[EXCERPTED RECORDS start]

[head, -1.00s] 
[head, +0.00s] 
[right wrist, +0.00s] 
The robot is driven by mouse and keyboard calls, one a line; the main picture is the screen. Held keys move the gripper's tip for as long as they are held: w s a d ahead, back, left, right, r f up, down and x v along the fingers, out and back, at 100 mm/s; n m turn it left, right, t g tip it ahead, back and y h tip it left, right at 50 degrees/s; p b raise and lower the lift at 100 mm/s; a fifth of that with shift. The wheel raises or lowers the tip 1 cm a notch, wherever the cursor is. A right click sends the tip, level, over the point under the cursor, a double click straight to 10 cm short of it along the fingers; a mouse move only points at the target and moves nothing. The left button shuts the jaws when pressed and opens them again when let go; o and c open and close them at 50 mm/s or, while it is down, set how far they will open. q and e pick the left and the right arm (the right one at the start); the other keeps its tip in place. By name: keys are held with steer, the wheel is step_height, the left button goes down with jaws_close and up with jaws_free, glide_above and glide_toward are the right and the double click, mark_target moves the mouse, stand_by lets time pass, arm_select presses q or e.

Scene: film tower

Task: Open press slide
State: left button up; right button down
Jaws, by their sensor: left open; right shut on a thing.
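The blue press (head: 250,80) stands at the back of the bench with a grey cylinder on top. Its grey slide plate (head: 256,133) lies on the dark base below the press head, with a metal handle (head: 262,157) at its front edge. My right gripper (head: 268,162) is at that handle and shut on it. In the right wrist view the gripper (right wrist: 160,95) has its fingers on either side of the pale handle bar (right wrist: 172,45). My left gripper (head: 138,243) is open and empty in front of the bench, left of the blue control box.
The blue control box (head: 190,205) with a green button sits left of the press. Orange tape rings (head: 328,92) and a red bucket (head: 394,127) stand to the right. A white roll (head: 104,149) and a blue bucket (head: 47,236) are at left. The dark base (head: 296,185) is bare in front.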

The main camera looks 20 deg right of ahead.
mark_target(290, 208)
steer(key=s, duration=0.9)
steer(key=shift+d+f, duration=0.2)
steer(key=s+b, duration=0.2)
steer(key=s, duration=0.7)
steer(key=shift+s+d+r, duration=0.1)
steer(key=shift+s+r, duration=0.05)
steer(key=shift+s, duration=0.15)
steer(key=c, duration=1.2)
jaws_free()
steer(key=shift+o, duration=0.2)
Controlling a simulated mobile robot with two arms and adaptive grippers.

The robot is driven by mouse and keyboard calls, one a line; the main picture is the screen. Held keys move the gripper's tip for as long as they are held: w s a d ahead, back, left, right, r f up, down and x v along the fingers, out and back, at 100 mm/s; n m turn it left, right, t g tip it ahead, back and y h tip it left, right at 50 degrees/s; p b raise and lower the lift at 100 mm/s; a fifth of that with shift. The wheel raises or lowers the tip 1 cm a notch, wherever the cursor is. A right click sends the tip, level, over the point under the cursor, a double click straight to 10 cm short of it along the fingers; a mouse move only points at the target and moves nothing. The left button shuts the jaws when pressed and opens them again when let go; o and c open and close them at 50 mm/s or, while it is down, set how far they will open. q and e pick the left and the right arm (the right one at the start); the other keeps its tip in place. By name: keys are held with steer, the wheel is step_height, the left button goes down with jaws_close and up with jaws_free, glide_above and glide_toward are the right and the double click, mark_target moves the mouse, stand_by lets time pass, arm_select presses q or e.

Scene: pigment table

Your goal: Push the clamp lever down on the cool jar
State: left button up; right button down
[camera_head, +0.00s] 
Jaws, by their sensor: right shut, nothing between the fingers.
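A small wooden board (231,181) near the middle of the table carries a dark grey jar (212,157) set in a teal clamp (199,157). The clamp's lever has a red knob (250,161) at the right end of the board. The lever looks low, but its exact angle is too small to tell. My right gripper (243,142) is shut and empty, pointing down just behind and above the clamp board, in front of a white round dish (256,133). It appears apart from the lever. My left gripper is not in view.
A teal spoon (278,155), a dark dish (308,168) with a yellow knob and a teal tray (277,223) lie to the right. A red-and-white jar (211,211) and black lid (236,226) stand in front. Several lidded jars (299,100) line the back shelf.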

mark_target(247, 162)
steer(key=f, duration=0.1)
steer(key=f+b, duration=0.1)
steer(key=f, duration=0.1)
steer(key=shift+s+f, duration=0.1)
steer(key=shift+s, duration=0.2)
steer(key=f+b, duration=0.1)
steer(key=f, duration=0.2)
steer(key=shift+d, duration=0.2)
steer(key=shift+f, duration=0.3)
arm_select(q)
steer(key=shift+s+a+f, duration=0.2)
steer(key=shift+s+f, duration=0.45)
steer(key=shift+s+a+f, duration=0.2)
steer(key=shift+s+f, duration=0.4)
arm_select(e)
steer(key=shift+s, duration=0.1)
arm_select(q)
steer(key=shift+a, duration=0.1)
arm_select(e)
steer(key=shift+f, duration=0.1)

[EXCERPTED RECORDS end]

**DIRECTION**:
Pull every line holding "Scene" out of the records.

**COMPLETE ANSWER**:
Scene: film tower
Scene: pigment table

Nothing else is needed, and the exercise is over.